EDIT (2017-08-09): Renamed Continue as Default

Added API:

Default() Option
FilterPriority(opts ...Option) Option

FilterPriority returns a new Option where an option, opts[i],
is only evaluated if no fundamental options remain after applying all filters
in all prior options, opts[:i]. In order to prevent further options from being evaluated,
the Default option can be used to ensure that some fundamental option remains.

Suppose you have a value tree T, where T1 and T2 are sub-trees within T.
Prior to the addition of FilterPriority, it was impossible to do certain things.

Example 1: You could not make the following compose together nicely.

• Have a set of options OT1 to affect only values under T1.
• Have a set of options OT2 to affect only values under T2.
• Have a set of options OT to affect only T, but not values under T1 and T2.
• Have a set of options O to affect all other values, but no those in T (and by extension those in T1 and T2).

Solution 1:

FilterPriority(
	// Since T1 and T2 do not overlap, they could be placed within the
	// same priority level by grouping them in an Options group.
	FilterTree(T1, OT1),
	FilterTree(T2, OT2),
	FilterTree(T, OT),
	O,
)

Example 2: You could not make the following compose together nicely.
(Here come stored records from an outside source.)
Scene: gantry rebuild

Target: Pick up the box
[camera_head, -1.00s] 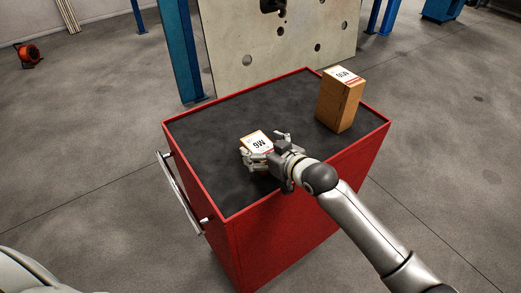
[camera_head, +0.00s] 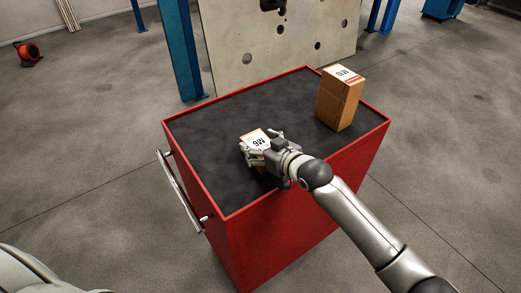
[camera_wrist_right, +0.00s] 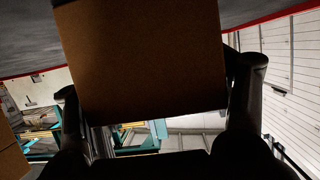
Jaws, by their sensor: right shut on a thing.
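A small brown box (camera_head: 255,139) with a white label marked M6 is on the dark top of the red cart (camera_head: 196,180), left of the middle. My right gripper (camera_head: 262,148) is shut on this box, with a finger on each side. In the right wrist view the box's brown face (camera_wrist_right: 145,60) fills the upper middle, between the two fingers (camera_wrist_right: 160,95). I cannot tell whether the box touches the cart top. My left gripper is not in view.
A taller brown box (camera_head: 340,100) with a white label stands at the cart's right back corner. A silver handle (camera_head: 182,192) is on the cart's left side. A pale panel with holes (camera_head: 285,45) and a blue post (camera_head: 179,50) stand behind. The cart's back left is clear.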

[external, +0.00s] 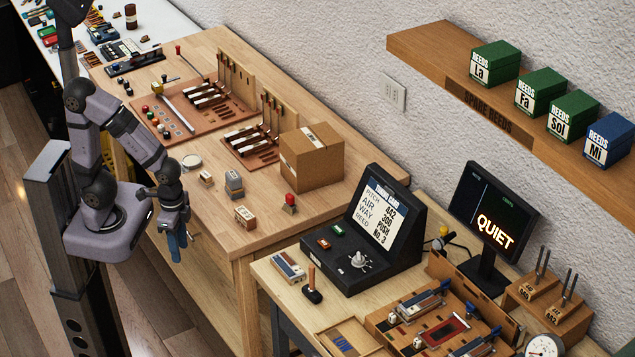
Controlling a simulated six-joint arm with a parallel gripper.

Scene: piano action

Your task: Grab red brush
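My gripper (175,250) hangs pointing down at the left, in front of the wooden workbench's near edge. Blue parts show at its end; whether the fingers are apart is too small to tell. No object is clearly recognisable as a red brush. A small upright thing with a red top (289,200) stands on the workbench, in front of the cardboard box and to the right of my gripper, well apart from it.
The wooden workbench (215,225) holds a cardboard box (312,157), small labelled blocks (245,216) and piano-action trays (190,110). A lower desk at the right carries a black display console (375,225) and a QUIET monitor (490,218). A shelf (430,50) with reed boxes is above.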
• Have a set of options O apply on all nodes except those in T1 and T2.
• Instead, we want the default behavior of cmp on T1 and T2.

Solution 2:

FilterPriority(
	// Here we show how to group T1 and T2 together to be on the same
	// priority level.
	Options{
		FilterTree(T1, Default()),
		FilterTree(T2, Default()),
	},
	O,
)

Example 3: You have this: type MyStruct struct { *pb.MyMessage; ... }

• Generally, you want to use Comparer(proto.Equal) to ensure that all proto.Messages within the struct are properly compared.
  However, this type has an embedded proto (generally a bad idea),
  which causes the MyStruct to satisfy the proto.Message interface and
  unintentionally causes cmp.Equal to use proto.Equal on MyStruct, which crashes.
• How can you have Comparer(proto.Equal) apply to all other proto.Message without applying just to MyStruct?

Solution 3:

FilterPriority(
	// Only for MyStruct, use the default behavior of Equal,
	// which is to recurse into the structure of MyStruct.
	FilterPath(func(p Path) bool {
		return p.Last().Type() == reflect.TypeOf(MyStruct{})
	}, Default()),

	// Use proto.Equal for all other cases of proto.Message.
	Comparer(proto.Equal),
)

[dsnet]

\cc @bcmills @neild

This is an idea that I have been kicking around in my mind for a while. One of the major functionality lacking from cmp is the ability to say "these options apply here, but not over there". The solution I came up with is a form of explicit priority ordering without requiring the user to specify priority numbers or anything. (Bryan, this is the idea that we briefly spoke about at GopherCon).

The implementation is nice that it only involves adding a new type priorityFilter with it's own implementation of the filter method. Only Options.filter needs to be updated to understand the concept of noop.

I'm not happy with the name Continue, so any suggestions for that "noop" option is welcome.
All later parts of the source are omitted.